**THE EXERCISE**
Report every line in the listing below where the string "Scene" shows up.

-------- DATA FOR THIS TASK

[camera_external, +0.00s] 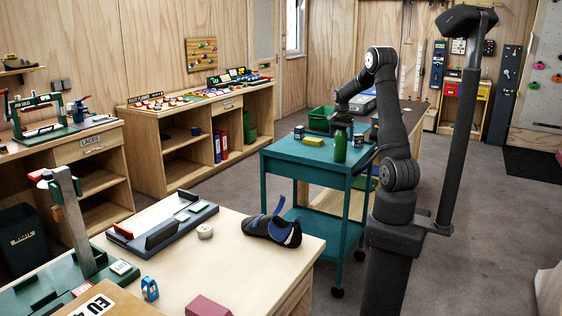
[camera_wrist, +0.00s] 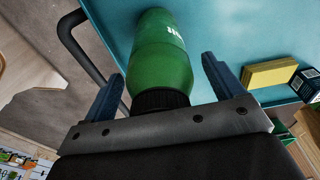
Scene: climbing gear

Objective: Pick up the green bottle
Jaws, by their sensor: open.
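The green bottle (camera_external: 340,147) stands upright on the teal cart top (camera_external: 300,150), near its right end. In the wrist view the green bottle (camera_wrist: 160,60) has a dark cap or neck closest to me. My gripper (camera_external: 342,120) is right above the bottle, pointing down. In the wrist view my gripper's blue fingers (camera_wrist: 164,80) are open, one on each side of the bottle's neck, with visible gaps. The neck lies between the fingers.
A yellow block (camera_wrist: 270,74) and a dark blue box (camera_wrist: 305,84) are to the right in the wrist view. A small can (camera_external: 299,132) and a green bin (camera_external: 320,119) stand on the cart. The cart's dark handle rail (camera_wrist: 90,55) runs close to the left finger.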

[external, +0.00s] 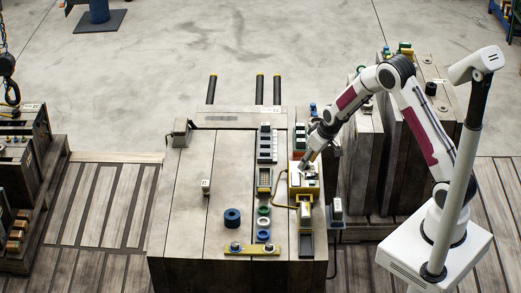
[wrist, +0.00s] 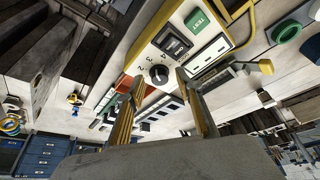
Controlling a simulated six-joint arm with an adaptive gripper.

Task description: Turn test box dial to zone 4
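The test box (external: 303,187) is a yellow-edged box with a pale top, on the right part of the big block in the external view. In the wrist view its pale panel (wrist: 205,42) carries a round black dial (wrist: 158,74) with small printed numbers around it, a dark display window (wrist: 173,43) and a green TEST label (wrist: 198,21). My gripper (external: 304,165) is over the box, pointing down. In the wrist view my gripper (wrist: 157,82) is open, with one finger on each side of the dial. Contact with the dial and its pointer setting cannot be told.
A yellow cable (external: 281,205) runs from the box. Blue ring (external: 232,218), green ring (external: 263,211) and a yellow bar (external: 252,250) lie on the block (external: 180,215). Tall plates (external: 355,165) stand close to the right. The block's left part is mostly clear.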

----------------
-------- DATA FOR THIS TASK

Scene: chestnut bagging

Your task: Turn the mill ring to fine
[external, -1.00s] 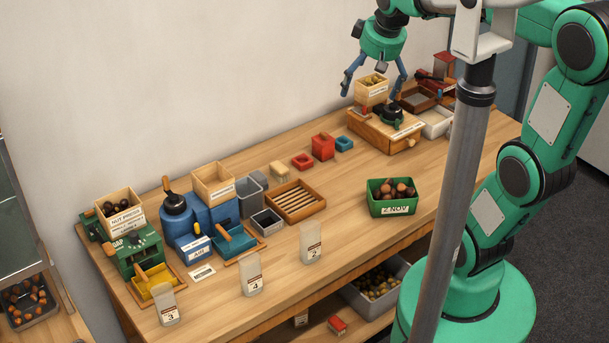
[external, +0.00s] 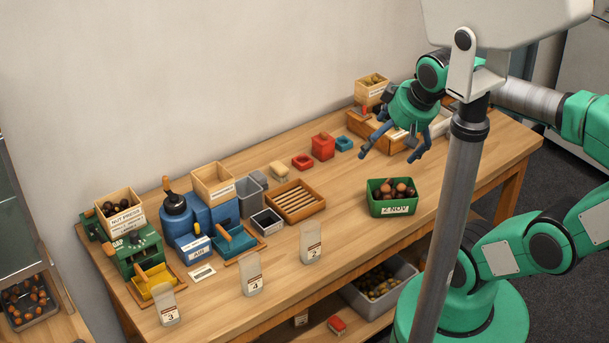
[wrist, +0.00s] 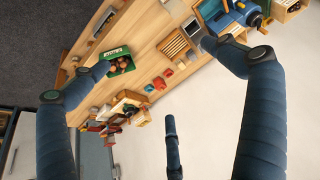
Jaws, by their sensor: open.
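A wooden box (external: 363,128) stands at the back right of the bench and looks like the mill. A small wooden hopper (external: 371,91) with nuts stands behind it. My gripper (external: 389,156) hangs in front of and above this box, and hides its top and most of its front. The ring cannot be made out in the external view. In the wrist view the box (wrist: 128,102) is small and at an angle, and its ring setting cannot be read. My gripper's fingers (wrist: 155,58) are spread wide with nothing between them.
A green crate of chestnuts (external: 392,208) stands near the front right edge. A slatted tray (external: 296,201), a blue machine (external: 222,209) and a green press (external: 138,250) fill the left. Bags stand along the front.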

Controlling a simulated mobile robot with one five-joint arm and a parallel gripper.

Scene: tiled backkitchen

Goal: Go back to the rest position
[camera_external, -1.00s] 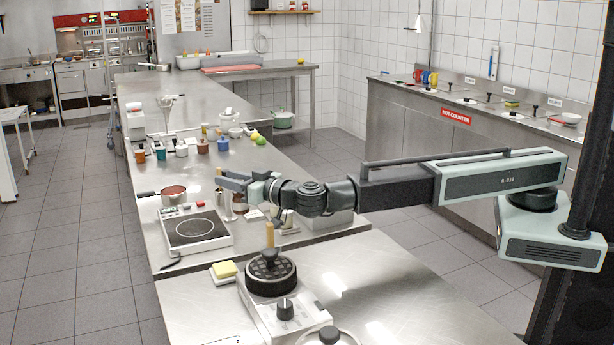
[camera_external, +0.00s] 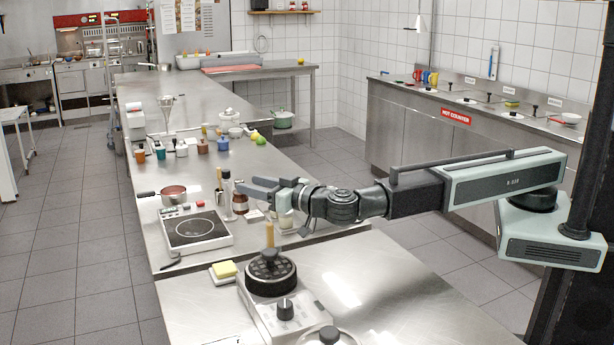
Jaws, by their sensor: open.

----------------

**TASK RESPONSE**
Scene: climbing gear
Scene: chestnut bagging
Scene: tiled backkitchen

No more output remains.